• Task to complete
Repeat the lines below exactly as written, please, from the line with "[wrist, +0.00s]" to the line with "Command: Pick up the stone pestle", both lines included, and no others.

◇ ◇ ◇ ◇ ◇

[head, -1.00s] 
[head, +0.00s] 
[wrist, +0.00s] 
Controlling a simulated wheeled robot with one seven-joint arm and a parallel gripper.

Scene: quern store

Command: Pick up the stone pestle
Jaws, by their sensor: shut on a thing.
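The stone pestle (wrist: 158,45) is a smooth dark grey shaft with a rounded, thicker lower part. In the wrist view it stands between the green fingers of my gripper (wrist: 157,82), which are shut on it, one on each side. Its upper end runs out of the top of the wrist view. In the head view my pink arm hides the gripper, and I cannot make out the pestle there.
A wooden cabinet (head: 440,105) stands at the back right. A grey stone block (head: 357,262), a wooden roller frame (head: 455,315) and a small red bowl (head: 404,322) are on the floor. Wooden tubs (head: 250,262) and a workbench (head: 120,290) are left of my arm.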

◇ ◇ ◇ ◇ ◇

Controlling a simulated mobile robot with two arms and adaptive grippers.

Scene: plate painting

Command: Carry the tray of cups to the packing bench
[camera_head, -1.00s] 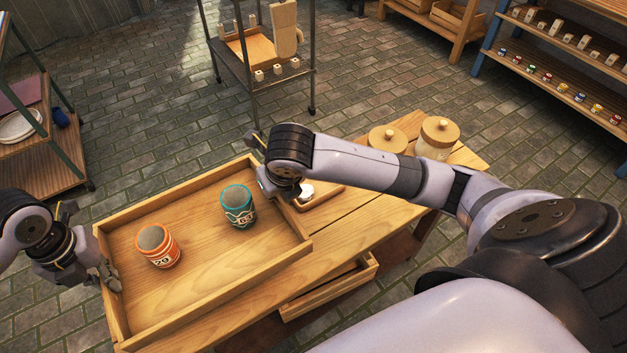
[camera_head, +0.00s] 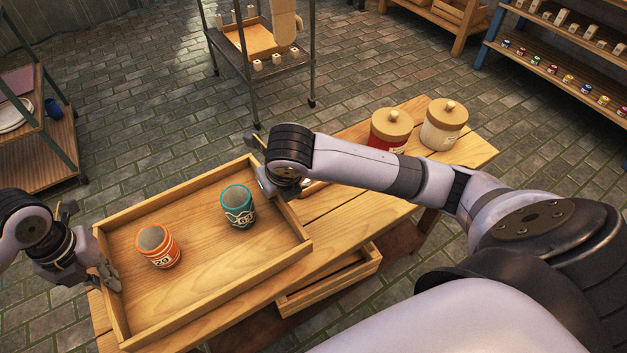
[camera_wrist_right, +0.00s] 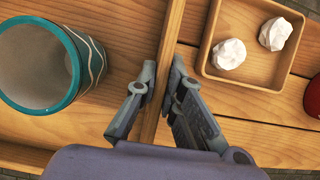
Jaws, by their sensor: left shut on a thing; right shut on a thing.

◇ ◇ ◇ ◇ ◇

• Result of this task
[wrist, +0.00s] 
Controlling a simulated wheeled robot with one seven-joint arm and a parallel gripper.

Scene: quern store

Command: Pick up the stone pestle

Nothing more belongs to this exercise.